■ WHAT IS NEEDED:
Write out every entry exactly as given, but omit the pictures.

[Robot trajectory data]

┌──

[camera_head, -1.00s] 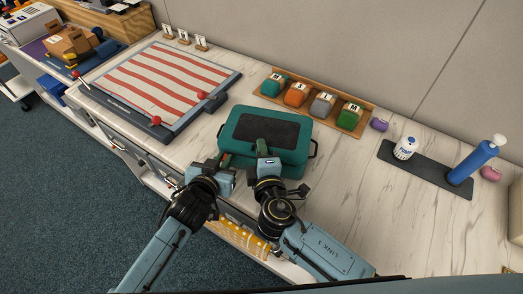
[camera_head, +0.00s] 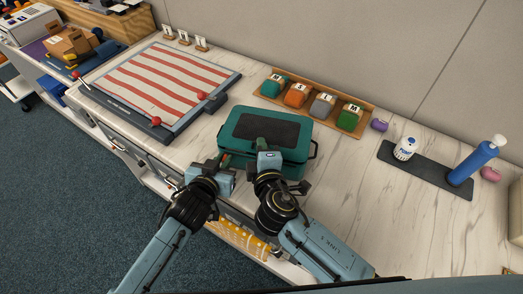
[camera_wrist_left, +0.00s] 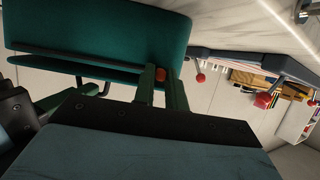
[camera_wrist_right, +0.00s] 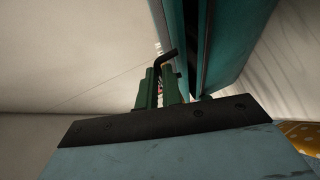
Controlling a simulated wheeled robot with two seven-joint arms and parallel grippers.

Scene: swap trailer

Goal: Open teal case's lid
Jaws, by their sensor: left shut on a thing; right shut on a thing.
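The teal case (camera_head: 292,157), with a dark panel on its lid (camera_head: 262,128), sits on the marble counter. A dark gap runs between its lid and lower part (camera_wrist_left: 85,73) in the left wrist view; how far the lid is raised is hard to tell. My left gripper (camera_head: 224,160) is at the case's front left corner. In the left wrist view its fingers (camera_wrist_left: 163,78) close around a small orange-red piece (camera_wrist_left: 160,75). My right gripper (camera_head: 264,152) is at the front middle. In the right wrist view its fingers (camera_wrist_right: 158,76) are shut at a black bent bar (camera_wrist_right: 165,58) beside the case.
A striped board (camera_head: 160,85) with red knobs lies left of the case. A wooden tray (camera_head: 368,115) of several lettered blocks stands behind it.

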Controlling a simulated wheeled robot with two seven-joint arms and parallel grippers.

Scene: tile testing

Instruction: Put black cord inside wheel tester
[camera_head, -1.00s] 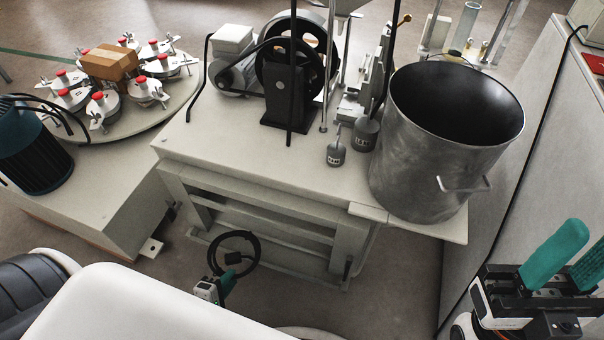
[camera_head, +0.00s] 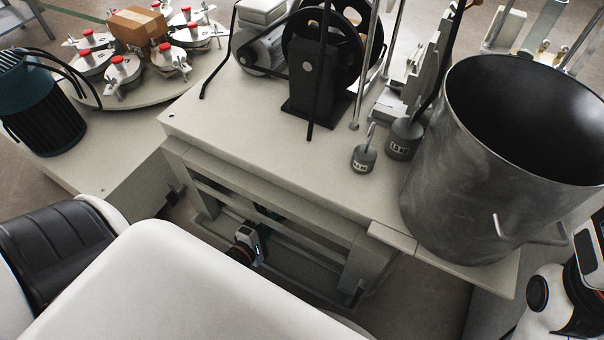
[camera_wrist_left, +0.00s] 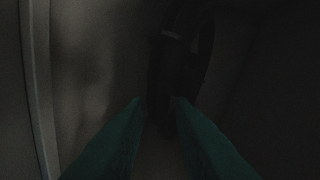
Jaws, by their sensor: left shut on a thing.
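The machine with a large black wheel (camera_head: 347,50), likely the wheel tester, stands on a pale bench (camera_head: 270,150) with an open slatted frame below. My left gripper (camera_head: 268,214) is low at the front of this frame, its green fingers dim and partly behind the rails. In the dark left wrist view the left fingers (camera_wrist_left: 159,100) close on a dark looped shape, the black cord (camera_wrist_left: 205,55). The cord cannot be made out in the head view. Of my right arm only a wrist part shows at the right edge; its fingers are out of frame.
A large metal drum (camera_head: 480,190) stands on the bench's right side, beside small grey weights (camera_head: 364,158). At left are a round table with red-knobbed clamps (camera_head: 122,70), a cardboard box (camera_head: 137,27) and a dark teal motor (camera_head: 42,110). The bench's front top is clear.

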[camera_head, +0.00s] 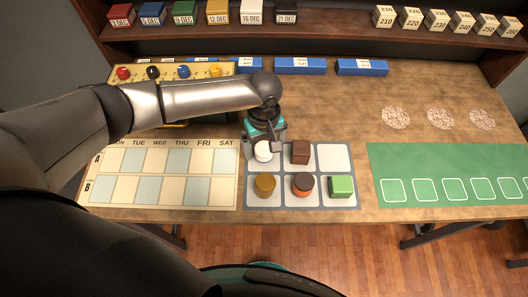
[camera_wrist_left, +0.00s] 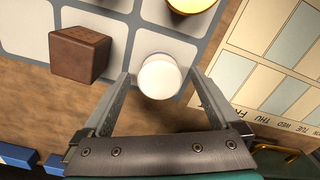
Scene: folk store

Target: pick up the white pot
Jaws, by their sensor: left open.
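The white pot (camera_head: 263,152) stands in the top left cell of the grey and white mat (camera_head: 335,204). In the left wrist view the white pot (camera_wrist_left: 160,77) is round and lies between the fingertips, with a gap on each side. My left gripper (camera_head: 265,145) is open above and around it, pointing down; its fingers also show in the left wrist view (camera_wrist_left: 160,88). The gripper partly hides the pot in the head view. My right gripper is in neither view.
A brown cube (camera_head: 300,152) sits just right of the pot. A mustard pot (camera_head: 265,185), a dark and orange pot (camera_head: 303,184) and a green block (camera_head: 341,187) fill the front row. A weekday board (camera_head: 165,150) lies left, a green mat (camera_head: 450,165) right.

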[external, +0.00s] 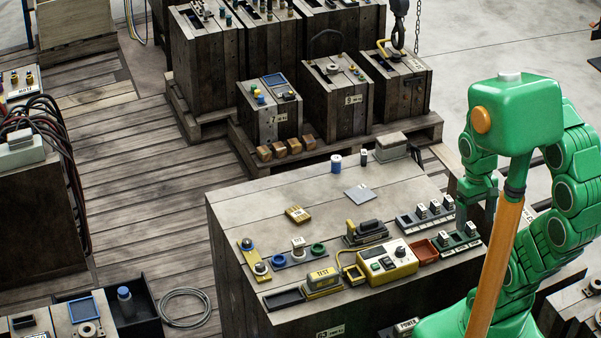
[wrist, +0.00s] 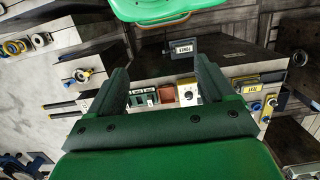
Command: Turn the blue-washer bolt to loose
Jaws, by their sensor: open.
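A yellow plate (external: 253,260) lies at the left end of the workbench in the external view. It carries two bolts; the rear bolt (external: 247,245) appears to have a blue washer, and the front one (external: 261,268) has a pale one. The bolts' turn positions are too small to read. In the wrist view a yellow plate with a bolt (wrist: 268,106) shows small at the right, beyond the right finger. My gripper (external: 476,207) is over the bench's right end, far from the plate. In the wrist view its two fingers (wrist: 162,72) are apart, with nothing held between them.
On the bench (external: 225,205) stand a yellow control box (external: 388,262), a yellow TEST block (external: 322,279), a red tray (external: 425,251) and racks of small labelled blocks (external: 425,212). A blue ring (external: 279,261) and green ring (external: 318,249) lie near the plate. The bench's back left is clear.

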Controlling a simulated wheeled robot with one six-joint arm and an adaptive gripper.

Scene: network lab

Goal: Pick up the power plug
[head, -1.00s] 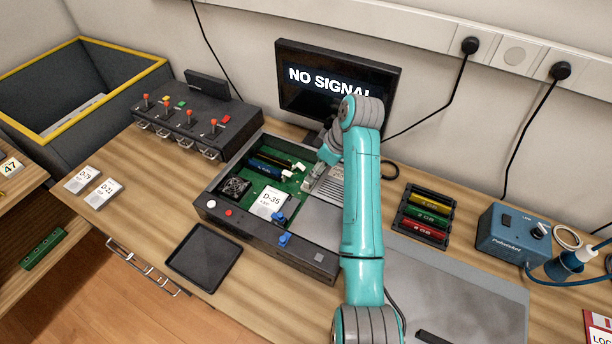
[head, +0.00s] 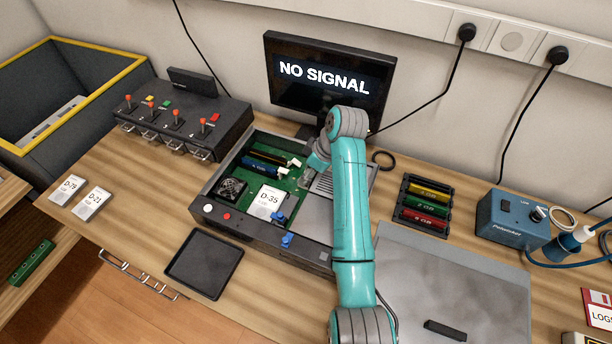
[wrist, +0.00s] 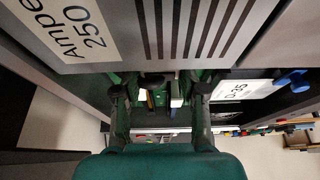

└──

■ TASK RESULT:
[camera_head, -1.00s] 
[camera_head, +0.00s] 
[camera_wrist_left, +0.00s] 
[camera_wrist_right, +0.00s] 
Controlling a simulated wheeled robot with two seven-joint arms and parallel grippers.

Scene: swap trailer

Goal: Open teal case's lid
Jaws, by their sensor: left shut on a thing; right shut on a thing.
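The teal case (camera_head: 292,157), with a dark panel on its lid (camera_head: 262,128), sits on the marble counter. A dark gap runs between its lid and lower part (camera_wrist_left: 85,73) in the left wrist view; how far the lid is raised is hard to tell. My left gripper (camera_head: 224,160) is at the case's front left corner. In the left wrist view its fingers (camera_wrist_left: 163,78) close around a small orange-red piece (camera_wrist_left: 160,75). My right gripper (camera_head: 264,152) is at the front middle. In the right wrist view its fingers (camera_wrist_right: 158,76) are shut at a black bent bar (camera_wrist_right: 165,58) beside the case.
A striped board (camera_head: 160,85) with red knobs lies left of the case. A wooden tray (camera_head: 368,115) of several lettered blocks stands behind it.

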Controlling a simulated wheeled robot with two seven-joint arms and parallel grippers.

Scene: tile testing

Instruction: Put black cord inside wheel tester
[camera_head, -1.00s] 
[camera_head, +0.00s] 
[camera_wrist_left, +0.00s] 
Jaws, by their sensor: left shut on a thing.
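The machine with a large black wheel (camera_head: 347,50), likely the wheel tester, stands on a pale bench (camera_head: 270,150) with an open slatted frame below. My left gripper (camera_head: 268,214) is low at the front of this frame, its green fingers dim and partly behind the rails. In the dark left wrist view the left fingers (camera_wrist_left: 159,100) close on a dark looped shape, the black cord (camera_wrist_left: 205,55). The cord cannot be made out in the head view. Of my right arm only a wrist part shows at the right edge; its fingers are out of frame.
A large metal drum (camera_head: 480,190) stands on the bench's right side, beside small grey weights (camera_head: 364,158). At left are a round table with red-knobbed clamps (camera_head: 122,70), a cardboard box (camera_head: 137,27) and a dark teal motor (camera_head: 42,110). The bench's front top is clear.

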[camera_head, +0.00s] 
[camera_wrist_left, +0.00s] 
Scene: folk store

Target: pick up the white pot
Jaws, by their sensor: left open.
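The white pot (camera_head: 263,152) stands in the top left cell of the grey and white mat (camera_head: 335,204). In the left wrist view the white pot (camera_wrist_left: 160,77) is round and lies between the fingertips, with a gap on each side. My left gripper (camera_head: 265,145) is open above and around it, pointing down; its fingers also show in the left wrist view (camera_wrist_left: 160,88). The gripper partly hides the pot in the head view. My right gripper is in neither view.
A brown cube (camera_head: 300,152) sits just right of the pot. A mustard pot (camera_head: 265,185), a dark and orange pot (camera_head: 303,184) and a green block (camera_head: 341,187) fill the front row. A weekday board (camera_head: 165,150) lies left, a green mat (camera_head: 450,165) right.

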[external, +0.00s] 
[wrist, +0.00s] 
Command: Turn the blue-washer bolt to loose
Jaws, by their sensor: open.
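A yellow plate (external: 253,260) lies at the left end of the workbench in the external view. It carries two bolts; the rear bolt (external: 247,245) appears to have a blue washer, and the front one (external: 261,268) has a pale one. The bolts' turn positions are too small to read. In the wrist view a yellow plate with a bolt (wrist: 268,106) shows small at the right, beyond the right finger. My gripper (external: 476,207) is over the bench's right end, far from the plate. In the wrist view its two fingers (wrist: 162,72) are apart, with nothing held between them.
On the bench (external: 225,205) stand a yellow control box (external: 388,262), a yellow TEST block (external: 322,279), a red tray (external: 425,251) and racks of small labelled blocks (external: 425,212). A blue ring (external: 279,261) and green ring (external: 318,249) lie near the plate. The bench's back left is clear.

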Controlling a simulated wheeled robot with one six-joint arm and an adaptive gripper.

Scene: network lab

Goal: Pick up the power plug
[head, -1.00s] 
[head, +0.00s] 
[wrist, +0.00s] 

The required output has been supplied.